[Records of robot episodes]
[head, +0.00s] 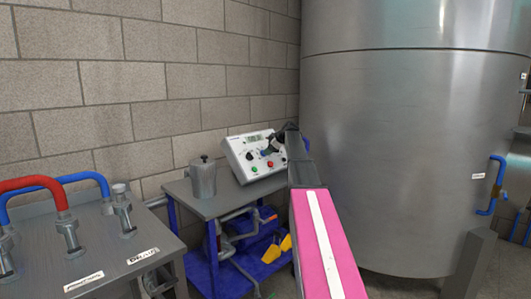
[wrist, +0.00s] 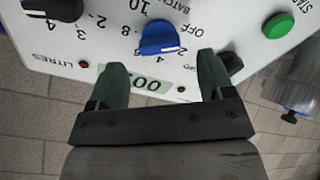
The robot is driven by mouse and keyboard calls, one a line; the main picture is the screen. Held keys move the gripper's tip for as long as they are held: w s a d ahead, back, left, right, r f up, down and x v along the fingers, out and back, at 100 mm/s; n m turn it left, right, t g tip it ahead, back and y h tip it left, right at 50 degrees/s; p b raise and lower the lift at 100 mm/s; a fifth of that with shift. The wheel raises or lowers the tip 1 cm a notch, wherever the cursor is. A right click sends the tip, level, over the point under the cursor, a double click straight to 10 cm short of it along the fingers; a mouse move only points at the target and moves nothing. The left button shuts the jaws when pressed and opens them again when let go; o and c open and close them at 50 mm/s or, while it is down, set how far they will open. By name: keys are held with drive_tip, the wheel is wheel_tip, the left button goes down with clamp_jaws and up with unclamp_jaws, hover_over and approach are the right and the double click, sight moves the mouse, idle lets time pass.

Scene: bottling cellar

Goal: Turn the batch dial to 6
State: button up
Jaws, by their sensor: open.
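The white control panel (head: 240,160) stands tilted on a grey-topped table against the wall. The batch dial is a blue knob (wrist: 161,38) on the panel, upside down in the wrist view. OFF, 2 and 10 are legible around it. I cannot read for sure which mark it points to. My gripper (wrist: 160,63) is open, its two green fingers to either side of and just short of the knob, with no visible contact. In the head view my arm reaches over the panel's right side and hides part of it.
A black knob (wrist: 58,8) sits to one side of the dial and a green button (wrist: 278,26) to the other. A display (wrist: 150,79) lies between the fingers. A large steel tank (head: 400,150) is close on the right.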

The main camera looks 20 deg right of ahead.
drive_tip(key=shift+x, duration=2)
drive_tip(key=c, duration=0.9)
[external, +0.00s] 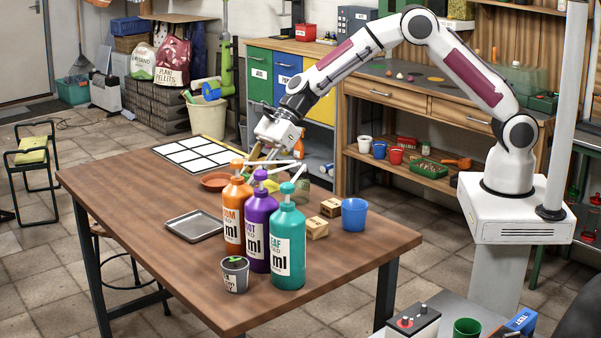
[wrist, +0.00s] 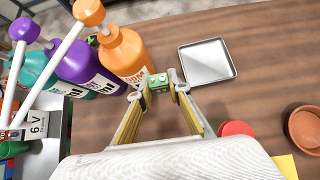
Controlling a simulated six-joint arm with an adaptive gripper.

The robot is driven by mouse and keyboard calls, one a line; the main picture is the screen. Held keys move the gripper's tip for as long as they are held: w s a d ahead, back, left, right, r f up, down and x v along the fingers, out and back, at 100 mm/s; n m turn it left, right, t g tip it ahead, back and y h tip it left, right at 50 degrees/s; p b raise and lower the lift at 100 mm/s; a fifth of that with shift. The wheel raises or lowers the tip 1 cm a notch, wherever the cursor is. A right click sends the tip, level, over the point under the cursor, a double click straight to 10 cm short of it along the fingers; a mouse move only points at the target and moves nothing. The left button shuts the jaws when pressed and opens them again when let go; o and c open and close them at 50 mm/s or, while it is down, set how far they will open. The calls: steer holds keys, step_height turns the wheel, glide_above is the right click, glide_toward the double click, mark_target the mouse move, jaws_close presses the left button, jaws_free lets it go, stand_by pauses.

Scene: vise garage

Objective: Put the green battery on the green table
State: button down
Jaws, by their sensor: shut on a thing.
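My gripper (external: 265,164) is over the brown wooden table (external: 130,205), behind the pump bottles in the external view. In the wrist view my gripper (wrist: 158,88) is shut on a small green block-shaped battery (wrist: 158,79) with pale round terminals on its end. The battery is held between the fingertips, close to the orange bottle (wrist: 122,54). In the external view the bottles hide the fingertips and the battery. I cannot make out for certain which surface is the green table; the large table is brown wood.
Orange (external: 232,215), purple (external: 258,235) and teal (external: 288,248) bottles stand in a row. Around them are a metal tray (external: 194,225), terracotta dish (external: 215,181), grey pot (external: 235,273), wooden blocks (external: 316,228) and blue cup (external: 354,215). The table's left front is clear.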

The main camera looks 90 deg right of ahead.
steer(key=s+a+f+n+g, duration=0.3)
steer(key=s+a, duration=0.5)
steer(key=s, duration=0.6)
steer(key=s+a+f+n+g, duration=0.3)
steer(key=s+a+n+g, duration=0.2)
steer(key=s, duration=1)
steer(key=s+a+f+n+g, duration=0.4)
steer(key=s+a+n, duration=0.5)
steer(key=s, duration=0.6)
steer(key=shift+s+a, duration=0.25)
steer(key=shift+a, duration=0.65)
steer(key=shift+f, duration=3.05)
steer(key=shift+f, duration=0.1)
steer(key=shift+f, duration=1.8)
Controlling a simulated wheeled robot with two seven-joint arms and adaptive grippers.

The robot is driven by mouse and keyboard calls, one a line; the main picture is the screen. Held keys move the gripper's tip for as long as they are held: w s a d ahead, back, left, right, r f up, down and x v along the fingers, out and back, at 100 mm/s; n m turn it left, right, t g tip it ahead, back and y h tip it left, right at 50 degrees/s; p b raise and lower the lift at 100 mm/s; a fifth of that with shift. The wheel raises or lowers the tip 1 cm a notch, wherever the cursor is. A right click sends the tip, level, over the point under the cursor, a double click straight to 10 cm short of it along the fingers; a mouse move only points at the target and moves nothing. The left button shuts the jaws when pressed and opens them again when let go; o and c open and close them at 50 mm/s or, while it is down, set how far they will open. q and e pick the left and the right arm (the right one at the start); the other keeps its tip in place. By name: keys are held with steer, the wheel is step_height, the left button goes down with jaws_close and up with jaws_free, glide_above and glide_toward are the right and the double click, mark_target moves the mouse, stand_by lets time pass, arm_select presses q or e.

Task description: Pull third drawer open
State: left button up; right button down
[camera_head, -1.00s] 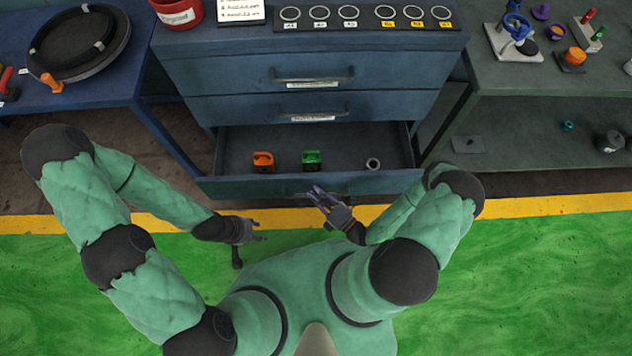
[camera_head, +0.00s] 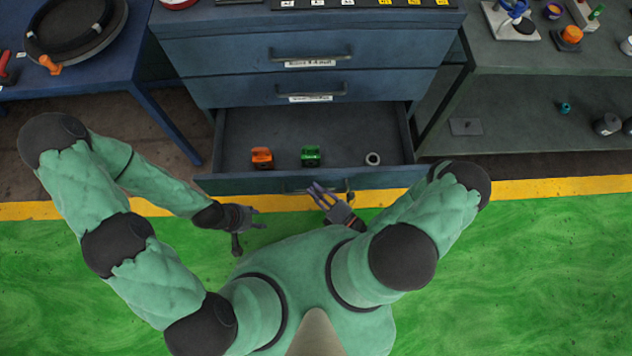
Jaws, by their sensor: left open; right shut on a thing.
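The third drawer (camera_head: 230,186) is the lowest one visible in the blue cabinet, and it stands pulled out with its inside showing. In it lie an orange block-like part (camera_head: 262,158), a green one (camera_head: 311,156) and a small grey ring (camera_head: 373,159). My right gripper (camera_head: 319,191) is at the middle of the drawer's front, shut on its handle (camera_head: 300,187), which is partly hidden by the fingers. My left gripper (camera_head: 255,218) is open and empty, in front of the drawer and apart from it.
Two shut drawers with handles (camera_head: 310,54) are above. A blue table (camera_head: 100,85) with a round black tray stands left. A grey-green bench (camera_head: 500,70) with a lower shelf stands right. Green floor with a yellow stripe (camera_head: 560,187) lies in front.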

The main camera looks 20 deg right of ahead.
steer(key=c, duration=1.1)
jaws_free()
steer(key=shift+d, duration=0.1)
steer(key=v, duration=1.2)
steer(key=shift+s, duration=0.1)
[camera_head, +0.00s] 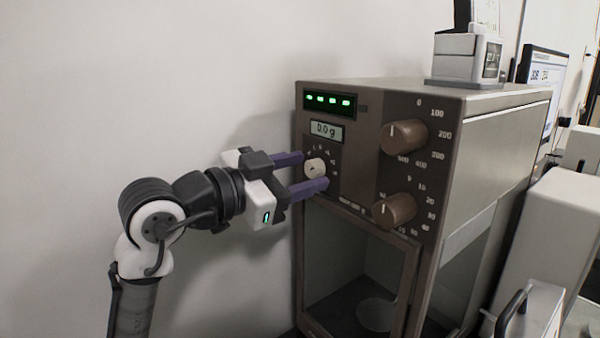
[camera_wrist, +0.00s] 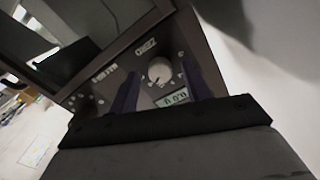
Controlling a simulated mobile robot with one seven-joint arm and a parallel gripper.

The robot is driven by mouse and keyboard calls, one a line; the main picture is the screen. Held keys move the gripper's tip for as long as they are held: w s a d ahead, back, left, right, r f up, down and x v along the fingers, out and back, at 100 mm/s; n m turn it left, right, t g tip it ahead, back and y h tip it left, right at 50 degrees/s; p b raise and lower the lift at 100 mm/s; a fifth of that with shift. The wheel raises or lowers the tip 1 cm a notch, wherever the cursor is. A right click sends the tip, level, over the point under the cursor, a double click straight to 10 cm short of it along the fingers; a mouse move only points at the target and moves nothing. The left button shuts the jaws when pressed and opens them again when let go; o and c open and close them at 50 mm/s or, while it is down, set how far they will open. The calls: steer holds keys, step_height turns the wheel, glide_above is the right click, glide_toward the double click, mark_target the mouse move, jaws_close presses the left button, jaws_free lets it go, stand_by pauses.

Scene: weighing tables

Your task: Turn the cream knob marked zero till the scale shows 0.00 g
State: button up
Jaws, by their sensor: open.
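The cream knob (camera_head: 315,168) sits on the left of the brown scale's front panel (camera_head: 368,110), below a small grey display (camera_head: 326,131) that seems to read 0.0 g. Above that is a window of several green lit marks (camera_head: 328,102). My gripper (camera_head: 316,172) is open, with one purple finger above the knob and one below it, close to the panel. In the wrist view the knob (camera_wrist: 159,71) shows between the two fingers (camera_wrist: 160,82), with a pointer line on its face. I cannot tell whether either finger touches it.
Two larger brown knobs, an upper (camera_head: 404,136) and a lower (camera_head: 394,209), are on the panel's right. Below is an open weighing chamber with a round pan (camera_head: 376,314). A small device (camera_head: 467,58) stands on top. A plain wall (camera_head: 150,80) lies behind my arm.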

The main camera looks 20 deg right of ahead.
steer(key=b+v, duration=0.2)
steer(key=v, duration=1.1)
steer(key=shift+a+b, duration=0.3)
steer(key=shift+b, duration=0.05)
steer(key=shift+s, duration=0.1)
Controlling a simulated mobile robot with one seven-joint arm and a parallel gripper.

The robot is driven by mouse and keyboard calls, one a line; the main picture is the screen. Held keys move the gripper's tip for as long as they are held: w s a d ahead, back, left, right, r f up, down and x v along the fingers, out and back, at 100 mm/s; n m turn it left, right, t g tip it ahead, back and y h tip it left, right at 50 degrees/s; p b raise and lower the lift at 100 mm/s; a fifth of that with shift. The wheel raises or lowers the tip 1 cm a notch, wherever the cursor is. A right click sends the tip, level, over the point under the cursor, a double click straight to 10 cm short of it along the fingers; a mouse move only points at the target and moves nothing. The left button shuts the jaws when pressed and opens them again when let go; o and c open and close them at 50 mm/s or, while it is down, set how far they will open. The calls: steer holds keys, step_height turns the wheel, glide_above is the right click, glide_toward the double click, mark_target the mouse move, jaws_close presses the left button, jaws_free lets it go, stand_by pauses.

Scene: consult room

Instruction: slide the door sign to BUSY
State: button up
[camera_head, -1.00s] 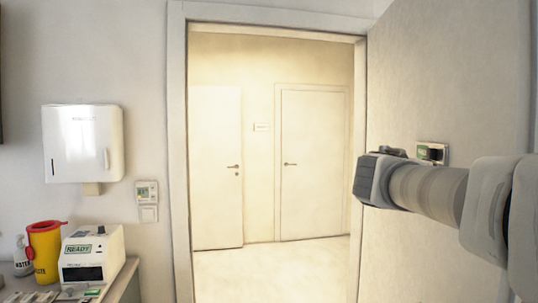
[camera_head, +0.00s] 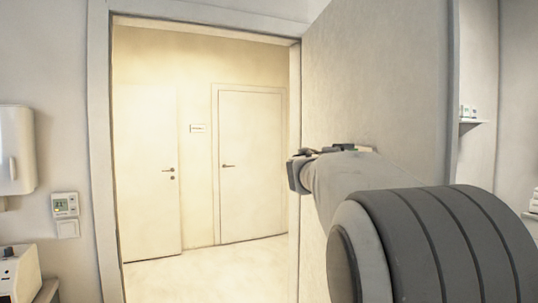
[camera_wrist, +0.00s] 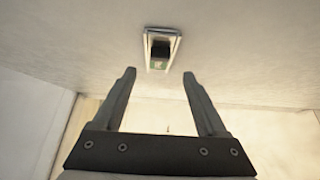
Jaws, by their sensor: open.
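The door sign (camera_wrist: 163,36) shows in the wrist view on the pale door face, above and between my fingertips. It is a small plate with a light frame, a dark sliding block (camera_wrist: 161,48) over its middle and a green patch at its lower end. No wording can be read. My gripper (camera_wrist: 159,73) is open with nothing between its fingers, and the sign appears beyond the tips, apart from them. In the head view my gripper (camera_head: 300,172) is beside the open door (camera_head: 390,80), and my arm hides most or all of the sign.
The doorway frame (camera_head: 100,150) stands left of my gripper, with a bright corridor and two closed-looking doors beyond. A wall thermostat (camera_head: 65,205) and a white dispenser (camera_head: 15,150) are at the left. A shelf (camera_head: 475,121) with small items is at the right.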

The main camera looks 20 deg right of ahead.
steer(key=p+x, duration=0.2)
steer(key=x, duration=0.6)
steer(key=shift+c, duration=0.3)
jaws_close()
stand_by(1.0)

> _WHAT THE TASK REQUIRES_
Only the lines from the one containing "Scene: vise garage" to the one containing "Controlling a simulated wheeled" are to be printed, both ends included, exactly as written.

> _REPLY TO THE EXERCISE_
Scene: vise garage

Objective: Put the green battery on the green table
State: button down
Jaws, by their sensor: shut on a thing.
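My gripper (external: 265,164) is over the brown wooden table (external: 130,205), behind the pump bottles in the external view. In the wrist view my gripper (wrist: 158,88) is shut on a small green block-shaped battery (wrist: 158,79) with pale round terminals on its end. The battery is held between the fingertips, close to the orange bottle (wrist: 122,54). In the external view the bottles hide the fingertips and the battery. I cannot make out for certain which surface is the green table; the large table is brown wood.
Orange (external: 232,215), purple (external: 258,235) and teal (external: 288,248) bottles stand in a row. Around them are a metal tray (external: 194,225), terracotta dish (external: 215,181), grey pot (external: 235,273), wooden blocks (external: 316,228) and blue cup (external: 354,215). The table's left front is clear.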

The main camera looks 90 deg right of ahead.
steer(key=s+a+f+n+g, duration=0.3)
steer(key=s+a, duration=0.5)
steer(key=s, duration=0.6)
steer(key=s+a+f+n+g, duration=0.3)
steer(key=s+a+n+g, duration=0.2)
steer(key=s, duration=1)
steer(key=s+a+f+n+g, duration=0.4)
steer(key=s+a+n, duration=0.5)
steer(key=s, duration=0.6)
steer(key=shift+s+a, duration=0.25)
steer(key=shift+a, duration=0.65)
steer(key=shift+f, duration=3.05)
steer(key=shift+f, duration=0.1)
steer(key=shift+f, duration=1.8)
Controlling a simulated wheeled robot with two seven-joint arms and adaptive grippers.

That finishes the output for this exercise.